第25回(令和7年3月号)
能登半島の復興を祈りつつ、その教訓を活かせ! (その3)
災害時の人命救助のタイムリミットは3日間と言われ、一般的に被災後の3日(72時間)を過ぎると生存率が著しく低下すると言われています。
能登半島地震では地震が発生し、すぐに全国からの支援が被災地に向かいました。静岡県からも消防関係を含む多くの支援が向かいましたが、支援先の珠洲市への陸路が寸断され、静岡県から出動した大隊68隊239人をはじめ、全国各地から進出拠点に集まった部隊が足止めされてしまいました。人命救助のタイムリミットが3日間と限られる中でこの足止めの影響は大きなものでした。
陸路がダメなら海路で!…今回の地震は能登半島沿岸付近の海底活断層がずれ動いたことによるとみられ、周辺の海岸が大きく隆起しました。隆起の規模は志賀町から珠洲市にかけてのおよそ80キロの範囲で確認され、隆起の高さは高いところで5メートルを超えるものがありました。この大規模な隆起のため一般の艦艇が近づけなくなる中、自衛隊の所有する「ホバークラフト」が重要な働きをしました。
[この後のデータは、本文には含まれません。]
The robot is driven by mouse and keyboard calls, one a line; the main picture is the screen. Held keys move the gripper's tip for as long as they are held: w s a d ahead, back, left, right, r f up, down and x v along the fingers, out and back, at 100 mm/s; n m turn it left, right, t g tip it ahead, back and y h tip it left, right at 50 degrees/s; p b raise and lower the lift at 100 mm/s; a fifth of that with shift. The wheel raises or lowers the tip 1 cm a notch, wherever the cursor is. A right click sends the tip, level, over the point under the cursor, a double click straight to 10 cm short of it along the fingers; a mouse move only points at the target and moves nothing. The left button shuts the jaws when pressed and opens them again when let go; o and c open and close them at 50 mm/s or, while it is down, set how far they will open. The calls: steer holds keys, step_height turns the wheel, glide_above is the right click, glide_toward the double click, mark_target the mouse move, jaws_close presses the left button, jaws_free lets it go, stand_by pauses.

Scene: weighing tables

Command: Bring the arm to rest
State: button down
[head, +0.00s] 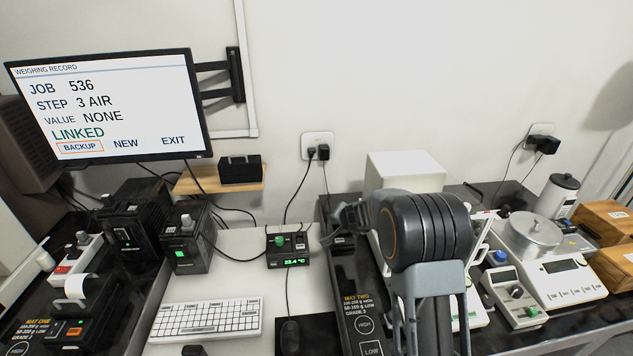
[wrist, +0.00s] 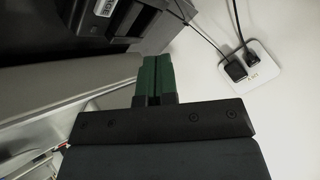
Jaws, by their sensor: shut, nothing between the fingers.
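My arm rises at the right of centre in the head view, with its thick dark ringed joint in front of a white box and part of the weighing tables. In the wrist view my gripper (wrist: 155,72) shows its two green fingers side by side, shut and empty. The fingers touch nothing that I can see. In the head view I cannot make out the fingers.
A monitor (head: 105,105) hangs at the left, reading step 3 AIR and LINKED. A keyboard (head: 205,319) and a small green-display box (head: 289,250) lie below it. A balance (head: 555,275) stands at the right. A wall socket (wrist: 264,66) with plugs is right of my fingers.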

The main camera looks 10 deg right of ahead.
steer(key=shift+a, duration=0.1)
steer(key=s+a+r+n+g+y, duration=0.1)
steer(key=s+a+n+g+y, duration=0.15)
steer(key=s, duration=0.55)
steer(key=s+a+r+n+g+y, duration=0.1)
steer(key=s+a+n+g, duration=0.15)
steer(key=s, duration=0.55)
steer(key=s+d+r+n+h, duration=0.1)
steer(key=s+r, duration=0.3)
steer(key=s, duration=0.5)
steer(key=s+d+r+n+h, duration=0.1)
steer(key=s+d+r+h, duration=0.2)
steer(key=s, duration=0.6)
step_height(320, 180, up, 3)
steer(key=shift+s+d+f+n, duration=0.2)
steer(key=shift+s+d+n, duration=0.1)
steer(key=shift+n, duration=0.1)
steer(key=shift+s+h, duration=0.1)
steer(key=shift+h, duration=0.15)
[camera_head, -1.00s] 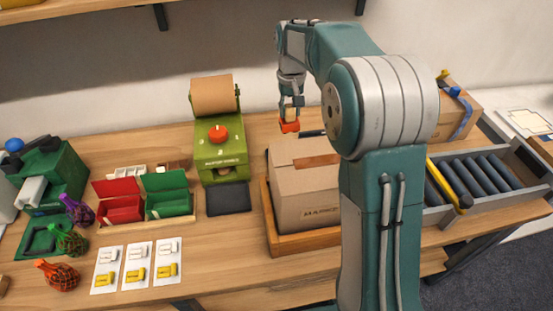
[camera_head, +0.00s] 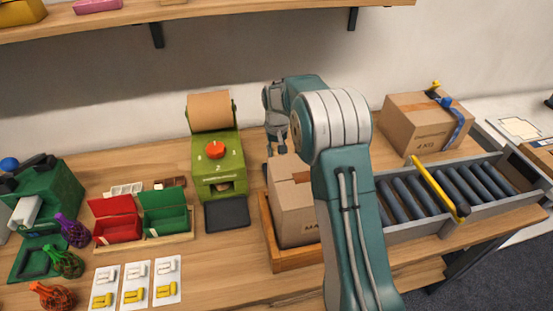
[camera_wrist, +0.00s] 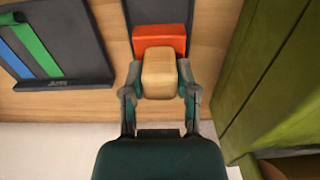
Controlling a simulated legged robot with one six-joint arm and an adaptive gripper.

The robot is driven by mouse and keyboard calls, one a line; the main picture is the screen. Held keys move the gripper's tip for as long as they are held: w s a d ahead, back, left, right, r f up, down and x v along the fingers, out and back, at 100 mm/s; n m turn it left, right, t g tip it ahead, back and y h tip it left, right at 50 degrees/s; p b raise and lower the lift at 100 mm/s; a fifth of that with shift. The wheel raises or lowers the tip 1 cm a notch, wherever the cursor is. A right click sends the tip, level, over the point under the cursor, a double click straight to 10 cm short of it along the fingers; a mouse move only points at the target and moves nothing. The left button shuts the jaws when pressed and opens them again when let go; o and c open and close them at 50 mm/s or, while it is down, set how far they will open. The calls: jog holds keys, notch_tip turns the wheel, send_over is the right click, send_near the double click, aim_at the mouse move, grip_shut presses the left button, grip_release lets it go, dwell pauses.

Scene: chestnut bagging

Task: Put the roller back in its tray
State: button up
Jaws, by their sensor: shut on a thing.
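My gripper (camera_head: 276,146) reaches down behind the carton on the bench in the head view. In the wrist view my gripper (camera_wrist: 160,80) is shut on a pale wooden block, which looks like the handle of the roller (camera_wrist: 160,70). The roller's orange part (camera_wrist: 159,38) shows just beyond it. A narrow dark tray (camera_wrist: 160,10) lies beyond and in line with the orange part. I cannot tell whether the roller touches it. In the head view the roller and this tray are hidden behind the carton and my gripper.
A green machine (camera_head: 217,165) with a paper roll stands left of my gripper; its green wall (camera_wrist: 275,80) is close in the wrist view. A dark holder (camera_wrist: 55,45) with blue and green strips lies opposite. The carton (camera_head: 290,205) stands in front.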

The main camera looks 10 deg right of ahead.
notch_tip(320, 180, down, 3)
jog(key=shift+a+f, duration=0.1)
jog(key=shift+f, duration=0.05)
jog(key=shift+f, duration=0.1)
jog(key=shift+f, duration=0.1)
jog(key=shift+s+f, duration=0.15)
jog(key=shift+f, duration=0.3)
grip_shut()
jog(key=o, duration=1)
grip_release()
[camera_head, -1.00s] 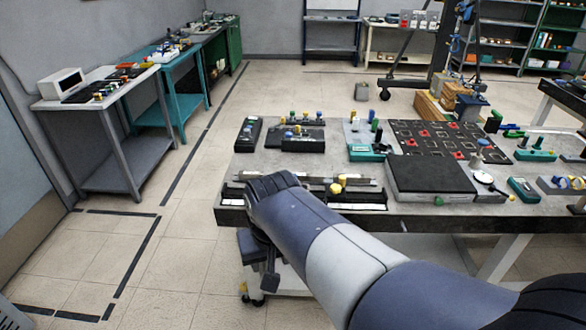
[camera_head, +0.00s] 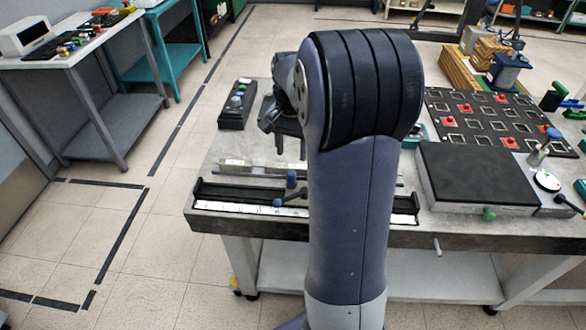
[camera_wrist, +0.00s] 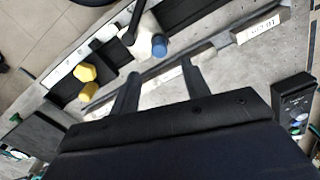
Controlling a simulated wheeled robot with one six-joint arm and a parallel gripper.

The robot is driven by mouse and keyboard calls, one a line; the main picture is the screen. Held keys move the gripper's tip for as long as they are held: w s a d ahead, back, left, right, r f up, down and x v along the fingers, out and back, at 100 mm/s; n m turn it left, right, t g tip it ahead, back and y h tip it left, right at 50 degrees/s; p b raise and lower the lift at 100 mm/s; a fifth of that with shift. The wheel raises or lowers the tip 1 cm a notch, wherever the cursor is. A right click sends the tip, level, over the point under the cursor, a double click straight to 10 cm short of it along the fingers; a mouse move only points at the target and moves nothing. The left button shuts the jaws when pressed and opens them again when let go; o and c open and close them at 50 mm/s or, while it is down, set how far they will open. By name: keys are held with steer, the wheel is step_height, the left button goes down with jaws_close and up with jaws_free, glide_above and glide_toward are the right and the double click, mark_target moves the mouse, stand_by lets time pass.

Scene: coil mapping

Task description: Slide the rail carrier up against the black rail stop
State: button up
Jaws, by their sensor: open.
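The rail (camera_head: 240,205) is a dark channel with a white scale strip along the table's front edge. A pale block (camera_wrist: 147,50) with a blue knob and a black lever sits at the rail and looks like the rail carrier; its blue knob (camera_head: 291,180) shows beside my arm. A yellow-knobbed piece (camera_wrist: 86,75) is beside it along the rail in the wrist view, hidden behind my arm in the head view. I cannot tell which part is the black rail stop. My gripper (camera_wrist: 160,88) is open and empty, its fingers apart from the pale block; in the head view it hangs (camera_head: 275,130) behind the rail.
A labelled grey bar (camera_head: 260,168) lies behind the rail. A black box with knobs (camera_head: 236,105) stands at the left rear. A black-topped plate (camera_head: 475,175) and a dark board with red pieces (camera_head: 490,118) are to the right. My arm covers the middle.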

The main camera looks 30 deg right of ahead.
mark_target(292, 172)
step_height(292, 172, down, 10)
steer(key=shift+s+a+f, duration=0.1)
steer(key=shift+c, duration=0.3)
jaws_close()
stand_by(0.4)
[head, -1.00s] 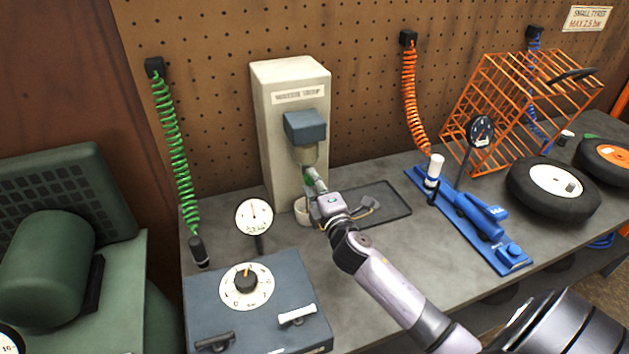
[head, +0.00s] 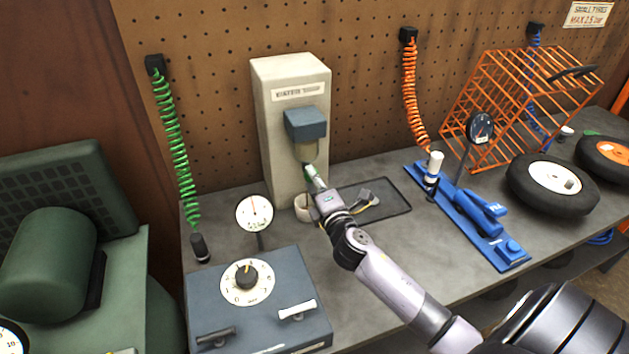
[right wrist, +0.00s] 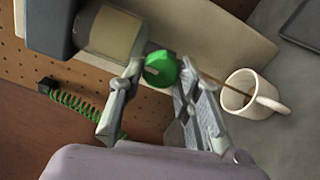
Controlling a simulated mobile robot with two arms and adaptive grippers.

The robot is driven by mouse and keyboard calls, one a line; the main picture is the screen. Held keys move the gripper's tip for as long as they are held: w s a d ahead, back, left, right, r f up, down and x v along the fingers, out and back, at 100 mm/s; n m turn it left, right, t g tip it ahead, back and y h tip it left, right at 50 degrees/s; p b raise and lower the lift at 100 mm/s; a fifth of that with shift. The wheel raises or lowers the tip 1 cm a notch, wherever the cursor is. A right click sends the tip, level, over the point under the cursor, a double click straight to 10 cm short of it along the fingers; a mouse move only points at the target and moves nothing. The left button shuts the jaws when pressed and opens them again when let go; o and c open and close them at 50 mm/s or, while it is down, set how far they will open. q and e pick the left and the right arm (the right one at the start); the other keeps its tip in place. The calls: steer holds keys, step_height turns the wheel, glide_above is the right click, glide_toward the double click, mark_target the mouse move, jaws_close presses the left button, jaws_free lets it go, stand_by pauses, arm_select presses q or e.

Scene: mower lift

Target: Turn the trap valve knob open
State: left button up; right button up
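The water trap (head: 304,130) has a blue-grey cap and a tan bowl, mounted on a cream stand. Its green valve knob (right wrist: 161,68) is below the bowl, with a pale mark on its face. My right gripper (right wrist: 161,72) has one finger on each side of the knob, and both tips appear to touch it. In the head view the knob (head: 309,171) shows at the fingertips. A thin brown line, like a stream, runs from beside the knob to the white mug (right wrist: 248,93). In the head view the gripper partly hides the mug. My left gripper is not in view.
A dark tray (head: 395,211) with small parts lies right of the mug. A dial gauge (head: 254,213) and a blue-grey control box (head: 258,300) stand at the front left. A blue inflator stand (head: 470,220), an orange cage (head: 500,110) and tyres (head: 553,187) are to the right.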

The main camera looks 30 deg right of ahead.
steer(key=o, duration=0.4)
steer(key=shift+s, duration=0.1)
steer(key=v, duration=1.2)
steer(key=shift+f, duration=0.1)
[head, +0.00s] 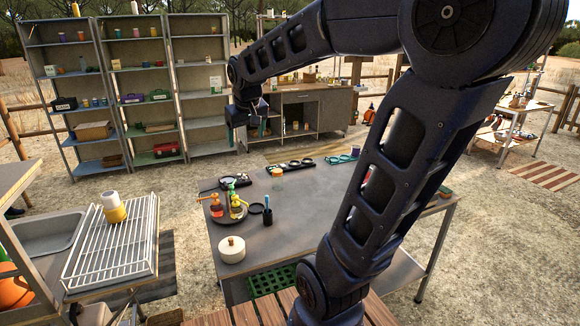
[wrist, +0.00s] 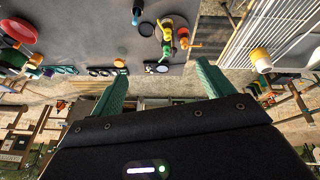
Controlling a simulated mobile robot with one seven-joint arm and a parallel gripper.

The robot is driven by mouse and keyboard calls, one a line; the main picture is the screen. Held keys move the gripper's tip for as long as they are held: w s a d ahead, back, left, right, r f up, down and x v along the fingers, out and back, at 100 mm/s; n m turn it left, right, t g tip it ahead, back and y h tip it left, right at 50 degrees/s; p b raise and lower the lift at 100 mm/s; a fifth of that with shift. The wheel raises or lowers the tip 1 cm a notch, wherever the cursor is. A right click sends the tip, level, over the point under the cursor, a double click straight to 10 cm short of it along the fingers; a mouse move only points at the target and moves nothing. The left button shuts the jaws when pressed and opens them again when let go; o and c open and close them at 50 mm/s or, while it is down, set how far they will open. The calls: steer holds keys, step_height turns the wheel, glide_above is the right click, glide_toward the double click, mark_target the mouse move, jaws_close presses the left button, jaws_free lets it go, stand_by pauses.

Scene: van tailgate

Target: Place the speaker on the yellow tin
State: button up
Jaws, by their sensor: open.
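My gripper (head: 240,115) is held high beyond the grey table's far edge in the head view. In the wrist view its two green fingers (wrist: 160,85) are spread wide with nothing between them. I cannot pick out the speaker for certain; my arm hides part of the table.
The grey table (head: 300,235) holds a white lidded pot (head: 231,250), orange and amber bottles on a dark tray, a black cup (head: 267,217) and a small jar (head: 277,180). A red dish (wrist: 20,31) shows in the wrist view. Shelves stand behind. The table's front middle is bare.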

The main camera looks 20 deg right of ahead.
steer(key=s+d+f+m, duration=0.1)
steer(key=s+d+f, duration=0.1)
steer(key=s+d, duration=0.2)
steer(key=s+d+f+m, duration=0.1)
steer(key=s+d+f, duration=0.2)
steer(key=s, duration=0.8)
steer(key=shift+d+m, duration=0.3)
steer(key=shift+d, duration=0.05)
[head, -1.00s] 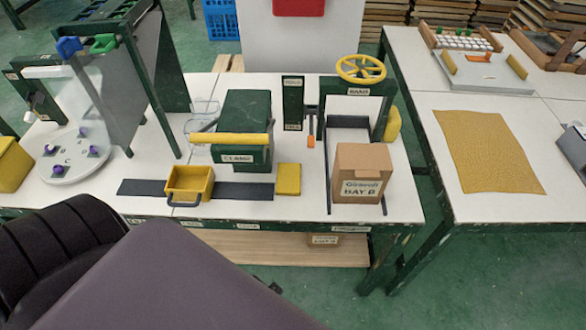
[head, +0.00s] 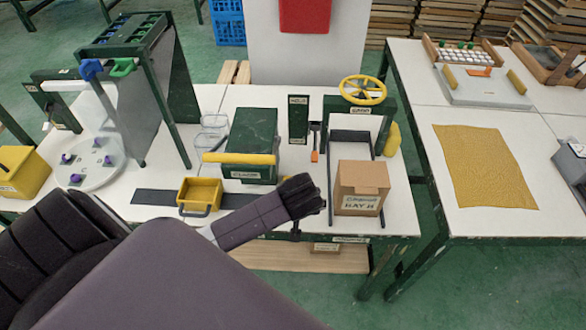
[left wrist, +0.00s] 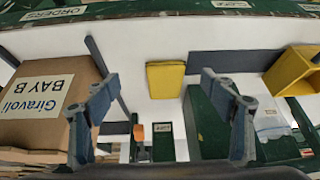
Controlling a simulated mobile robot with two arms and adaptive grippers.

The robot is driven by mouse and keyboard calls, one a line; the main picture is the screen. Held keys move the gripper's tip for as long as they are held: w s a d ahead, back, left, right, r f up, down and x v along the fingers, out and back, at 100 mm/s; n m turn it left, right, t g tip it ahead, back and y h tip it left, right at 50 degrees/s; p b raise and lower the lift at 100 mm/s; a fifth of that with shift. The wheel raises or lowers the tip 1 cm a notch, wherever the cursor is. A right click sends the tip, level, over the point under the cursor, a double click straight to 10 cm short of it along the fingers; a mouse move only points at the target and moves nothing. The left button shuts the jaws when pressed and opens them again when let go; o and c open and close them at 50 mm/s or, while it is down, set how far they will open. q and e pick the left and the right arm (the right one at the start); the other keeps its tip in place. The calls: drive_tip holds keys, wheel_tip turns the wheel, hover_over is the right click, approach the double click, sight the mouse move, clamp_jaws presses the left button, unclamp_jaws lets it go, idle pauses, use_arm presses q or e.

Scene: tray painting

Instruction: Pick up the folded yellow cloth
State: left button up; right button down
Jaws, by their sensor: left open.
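The folded yellow cloth (left wrist: 165,80) is a small, flat, near-square pad lying on the white bench in the left wrist view. It appears between my fingers there, with nothing held. In the head view the cloth is hidden behind my left gripper (head: 312,195), which is over the front of the bench, left of the cardboard box. The left wrist view shows my left gripper (left wrist: 160,84) open, its two fingers wide apart. I cannot tell its exact height above the cloth. My right gripper is not in view.
The cardboard box (head: 361,184) marked BAY B stands close to the right of the gripper. A yellow bin (head: 199,194) sits on a dark strip (head: 150,197) to the left. The green clamp block (head: 252,140) stands behind. A large yellow sheet (head: 485,165) lies on the right table.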

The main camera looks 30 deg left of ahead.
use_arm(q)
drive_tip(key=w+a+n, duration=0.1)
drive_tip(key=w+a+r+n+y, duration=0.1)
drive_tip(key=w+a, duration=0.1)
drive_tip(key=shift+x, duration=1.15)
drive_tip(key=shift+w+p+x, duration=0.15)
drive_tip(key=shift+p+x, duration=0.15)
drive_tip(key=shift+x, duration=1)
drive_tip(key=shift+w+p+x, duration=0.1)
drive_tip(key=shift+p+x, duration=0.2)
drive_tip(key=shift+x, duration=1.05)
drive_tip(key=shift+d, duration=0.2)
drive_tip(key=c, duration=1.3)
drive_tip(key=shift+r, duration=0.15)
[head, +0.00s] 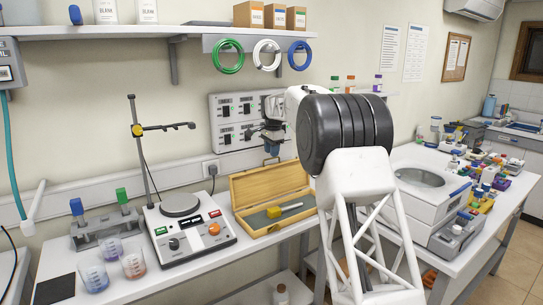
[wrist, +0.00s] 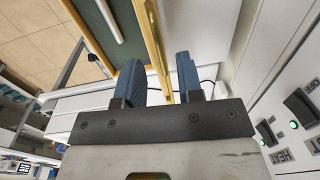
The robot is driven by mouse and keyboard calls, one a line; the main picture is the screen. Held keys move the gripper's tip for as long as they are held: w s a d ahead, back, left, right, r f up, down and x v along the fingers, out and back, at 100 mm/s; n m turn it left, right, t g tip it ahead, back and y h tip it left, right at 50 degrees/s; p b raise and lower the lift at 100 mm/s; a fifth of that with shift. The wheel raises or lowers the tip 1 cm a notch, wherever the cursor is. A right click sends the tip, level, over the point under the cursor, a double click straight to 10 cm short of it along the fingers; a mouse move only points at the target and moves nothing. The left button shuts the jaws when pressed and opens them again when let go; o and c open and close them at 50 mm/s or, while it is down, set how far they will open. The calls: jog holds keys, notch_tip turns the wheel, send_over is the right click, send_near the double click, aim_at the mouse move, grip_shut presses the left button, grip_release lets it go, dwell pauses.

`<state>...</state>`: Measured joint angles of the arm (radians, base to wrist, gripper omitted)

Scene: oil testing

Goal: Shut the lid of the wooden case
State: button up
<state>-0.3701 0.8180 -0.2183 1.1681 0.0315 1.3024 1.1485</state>
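The wooden case (head: 240,225) stands open on the white bench in the head view. Its lid (head: 270,183) is raised and leans back toward the wall. A tool with a yellow block (head: 274,212) and a pale handle lies on the case's dark lining. My gripper (head: 272,150) points down just above the lid's top edge. In the wrist view, my gripper (wrist: 162,75) has its two blue fingers apart, with the lid (wrist: 153,45) seen nearly edge-on in line with the gap between them. I cannot tell whether either finger touches the lid.
A wall panel with switches (head: 228,122) is close behind my gripper. A hotplate stirrer (head: 185,235) with a stand is left of the case. A white round-topped machine (head: 415,195) is to the right. A shelf (head: 210,40) with hanging rings is above.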

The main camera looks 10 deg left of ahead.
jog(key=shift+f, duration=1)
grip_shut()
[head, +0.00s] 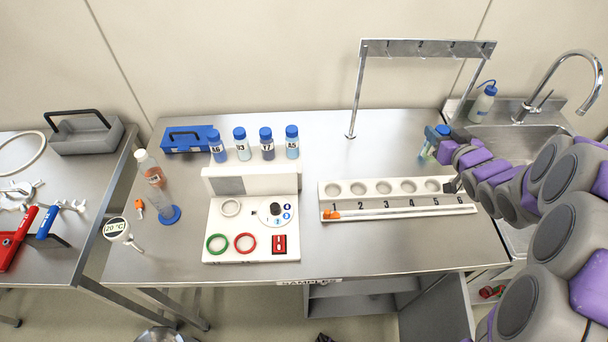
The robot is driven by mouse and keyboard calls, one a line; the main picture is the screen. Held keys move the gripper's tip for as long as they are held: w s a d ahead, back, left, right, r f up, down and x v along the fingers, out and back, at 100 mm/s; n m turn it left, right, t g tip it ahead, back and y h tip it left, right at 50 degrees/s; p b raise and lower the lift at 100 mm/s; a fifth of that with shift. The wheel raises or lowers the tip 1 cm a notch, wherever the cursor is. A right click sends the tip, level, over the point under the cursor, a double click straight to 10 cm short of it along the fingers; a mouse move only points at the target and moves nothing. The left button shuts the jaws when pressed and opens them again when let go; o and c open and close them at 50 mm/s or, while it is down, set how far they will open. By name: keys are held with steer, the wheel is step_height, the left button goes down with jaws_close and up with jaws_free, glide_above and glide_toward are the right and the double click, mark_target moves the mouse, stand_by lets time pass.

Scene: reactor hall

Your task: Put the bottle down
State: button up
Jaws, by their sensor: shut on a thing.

ホバークラフトは、圧縮空気を下向きに噴出することで浮上航行を行う超高速船であり、浮上状態では抵抗が極めて少ないため高速航行が可能となり、船舶ですが水陸両用であるため陸上でも動くことができます。自衛隊の所有するホバークラフトは全長26・8メートル、全幅14・3メートルで最大でなんと時速93キロメートルで移動することが可能です。積載能力は約50トン(重量級戦車90式戦車1両または人員約200人)を運ぶことができ、この艦艇が災害復旧に必要な重機や救援物資の輸送を行うなど、現地で活躍しました。
伊豆伊半島においても、南海トラフ地震のような大規模地震が発生した際は陸路がほとんど使えなくなると想定しています。それを踏まえると、能登半島地震の際のように迅速な災害対応のためには海路の活用が重要だと考えています。
ただし、ここには落とし穴があります。その部分については次回のコラムで触れたいと思います。
(次回へ続く)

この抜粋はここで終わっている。